**Raw data**
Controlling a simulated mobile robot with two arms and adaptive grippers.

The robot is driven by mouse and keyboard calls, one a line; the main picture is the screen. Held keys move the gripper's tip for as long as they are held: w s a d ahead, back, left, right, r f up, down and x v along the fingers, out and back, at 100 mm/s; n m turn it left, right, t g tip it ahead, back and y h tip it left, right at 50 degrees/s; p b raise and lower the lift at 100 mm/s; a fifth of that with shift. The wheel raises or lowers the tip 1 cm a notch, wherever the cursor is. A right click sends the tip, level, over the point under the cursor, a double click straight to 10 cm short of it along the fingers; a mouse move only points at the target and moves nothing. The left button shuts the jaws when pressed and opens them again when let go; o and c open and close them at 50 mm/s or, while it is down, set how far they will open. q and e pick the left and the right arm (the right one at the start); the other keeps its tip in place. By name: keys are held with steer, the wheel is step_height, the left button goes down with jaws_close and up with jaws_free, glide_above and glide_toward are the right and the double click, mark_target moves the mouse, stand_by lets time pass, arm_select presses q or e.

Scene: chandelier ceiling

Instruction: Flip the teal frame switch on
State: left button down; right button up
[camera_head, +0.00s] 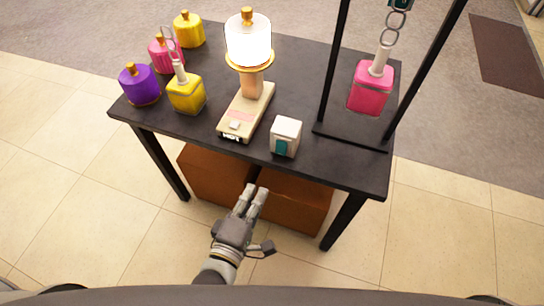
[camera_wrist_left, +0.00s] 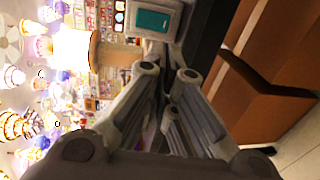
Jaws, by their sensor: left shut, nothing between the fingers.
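The switch is a small white box (camera_head: 285,137) with a teal panel on its front. It stands near the front edge of the black table (camera_head: 345,167), right of the lamp. In the left wrist view the box's teal panel (camera_wrist_left: 153,21) shows at the top, just beyond the fingertips. My left gripper (camera_head: 257,190) is shut and empty. It is in front of the table, below and left of the switch in the head view, and apart from it. I cannot tell which way the panel is set. My right gripper is not in view.
A lit lamp (camera_head: 248,42) on a cream base (camera_head: 240,118) stands left of the switch. Purple (camera_head: 139,86), yellow (camera_head: 187,96) and pink (camera_head: 166,58) pieces fill the table's left side. A black frame holds a hanging pink block (camera_head: 370,92). Brown boxes (camera_head: 290,205) lie underneath.

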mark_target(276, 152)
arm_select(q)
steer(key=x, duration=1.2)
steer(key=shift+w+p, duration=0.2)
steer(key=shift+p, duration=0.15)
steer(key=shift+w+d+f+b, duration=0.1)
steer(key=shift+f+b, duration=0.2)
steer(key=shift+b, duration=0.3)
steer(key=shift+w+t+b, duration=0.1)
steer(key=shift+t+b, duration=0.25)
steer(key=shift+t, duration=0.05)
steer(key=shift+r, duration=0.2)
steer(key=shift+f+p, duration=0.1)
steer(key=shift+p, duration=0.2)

**Task to complete**
All of the lines above should be retyped precisely, apart from the pictures.

**Task response**
Controlling a simulated mobile robot with two arms and adaptive grippers.

The robot is driven by mouse and keyboard calls, one a line; the main picture is the screen. Held keys move the gripper's tip for as long as they are held: w s a d ahead, back, left, right, r f up, down and x v along the fingers, out and back, at 100 mm/s; n m turn it left, right, t g tip it ahead, back and y h tip it left, right at 50 degrees/s; p b raise and lower the lift at 100 mm/s; a fifth of that with shift. The wheel raises or lowers the tip 1 cm a notch, wherever the cursor is. A right click sends the tip, level, over the point under the cursor, a double click straight to 10 cm short of it along the fingers; a mouse move only points at the target and moves nothing. The left button shuts the jaws when pressed and opens them again when let go; o and c open and close them at 50 mm/s or, while it is down, set how far they will open. q and e pick the left and the right arm (the right one at the start); the other keeps its tip in place. By name: keys are held with steer, the wheel is step_height, the left button goes down with jaws_close and up with jaws_free, glide_above and glide_toward are the right and the double click, mark_target moves the mouse, stand_by lets time pass, arm_select presses q or e.

Scene: chandelier ceiling

Instruction: Flip the teal frame switch on
State: left button down; right button up
[camera_head, +0.00s] 
[camera_wrist_left, +0.00s] 
Jaws, by their sensor: left shut, nothing between the fingers.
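The switch is a small white box (camera_head: 285,137) with a teal panel on its front. It stands near the front edge of the black table (camera_head: 345,167), right of the lamp. In the left wrist view the box's teal panel (camera_wrist_left: 153,21) shows at the top, just beyond the fingertips. My left gripper (camera_head: 257,190) is shut and empty. It is in front of the table, below and left of the switch in the head view, and apart from it. I cannot tell which way the panel is set. My right gripper is not in view.
A lit lamp (camera_head: 248,42) on a cream base (camera_head: 240,118) stands left of the switch. Purple (camera_head: 139,86), yellow (camera_head: 187,96) and pink (camera_head: 166,58) pieces fill the table's left side. A black frame holds a hanging pink block (camera_head: 370,92). Brown boxes (camera_head: 290,205) lie underneath.

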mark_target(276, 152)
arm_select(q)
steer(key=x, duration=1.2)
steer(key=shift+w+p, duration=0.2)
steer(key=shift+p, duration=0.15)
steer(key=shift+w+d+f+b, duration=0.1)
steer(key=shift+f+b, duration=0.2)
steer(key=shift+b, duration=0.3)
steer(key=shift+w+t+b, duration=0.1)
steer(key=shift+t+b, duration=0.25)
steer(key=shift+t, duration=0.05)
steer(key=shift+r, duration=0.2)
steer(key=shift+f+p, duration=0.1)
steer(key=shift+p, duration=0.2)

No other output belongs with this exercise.